American Beacon Power in Tyngsboro, Massachusetts is one such example. Here a system has been put in place with a few dozen modules, each with a flywheel of about one metre in diameter and weighing over a tonne, rotating at 16 thousand revolutions per minute. Traditional support systems are no use here because of the weight and speed of the flywheels, so they are supported by an electromagnetic levitation system in vacuum chambers, eliminating the wear and tear that would result from the friction of direct contact. The energy stored by each of them is somewhere around 30 kWh and the available power can reach 180 kW for a few minutes and at least 50 kW for over half an hour.

The flywheel has two advantages over the large batteries of hybrid cars: much faster energy availability and a longer life span, with a higher number of possible charge and discharge cycles.

A long way to go

However, its main drawback is its weight. To produce similar power levels, we are talking about tonnes rather than the tens of kilograms of batteries, so of course, right now using a flywheel in a hybrid car would make no sense.

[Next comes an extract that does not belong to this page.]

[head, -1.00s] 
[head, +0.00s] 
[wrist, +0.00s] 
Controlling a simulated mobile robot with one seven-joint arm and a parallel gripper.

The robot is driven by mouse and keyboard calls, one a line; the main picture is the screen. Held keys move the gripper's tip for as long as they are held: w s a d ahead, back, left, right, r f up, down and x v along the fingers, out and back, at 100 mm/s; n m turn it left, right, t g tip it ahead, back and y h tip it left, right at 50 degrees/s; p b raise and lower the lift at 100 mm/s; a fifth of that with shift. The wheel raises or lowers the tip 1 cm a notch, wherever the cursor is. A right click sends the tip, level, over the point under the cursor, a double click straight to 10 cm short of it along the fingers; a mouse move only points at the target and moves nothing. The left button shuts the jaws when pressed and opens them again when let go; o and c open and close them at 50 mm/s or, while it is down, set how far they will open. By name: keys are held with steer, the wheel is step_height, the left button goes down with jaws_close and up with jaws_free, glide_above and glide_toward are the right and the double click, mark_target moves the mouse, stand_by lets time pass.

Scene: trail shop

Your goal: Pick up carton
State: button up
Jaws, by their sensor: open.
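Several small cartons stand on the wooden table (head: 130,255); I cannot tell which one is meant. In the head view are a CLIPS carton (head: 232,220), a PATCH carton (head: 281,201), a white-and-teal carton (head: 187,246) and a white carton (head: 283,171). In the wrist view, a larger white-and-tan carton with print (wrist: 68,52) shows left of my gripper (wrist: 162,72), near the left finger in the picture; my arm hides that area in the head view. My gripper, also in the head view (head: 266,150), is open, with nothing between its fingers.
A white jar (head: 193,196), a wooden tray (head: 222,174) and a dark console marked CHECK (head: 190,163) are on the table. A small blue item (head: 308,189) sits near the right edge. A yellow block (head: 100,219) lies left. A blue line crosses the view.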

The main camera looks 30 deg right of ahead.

So, technology still has some way to go. The energy storage capacity of flywheels is not just about their mass but also their rotation speed. A flywheel of a few tens of kilograms would be sufficient to power a small car if it could run at 20 or 50 thousand revolutions per minute. But at those speeds, materials start to become an issue. Those that have sufficient tensile strength at the rotor will fracture on the outer edge, while materials that can maintain their solidity become fragile where force is applied. The solution is innovative materials that combine steel, rigid and light metals and carbon fibre. And this brings us full circle back to the Formula 1 track, where Flybird flywheels made of steel, titanium and fibre turn at 64,500 rpm without breaking.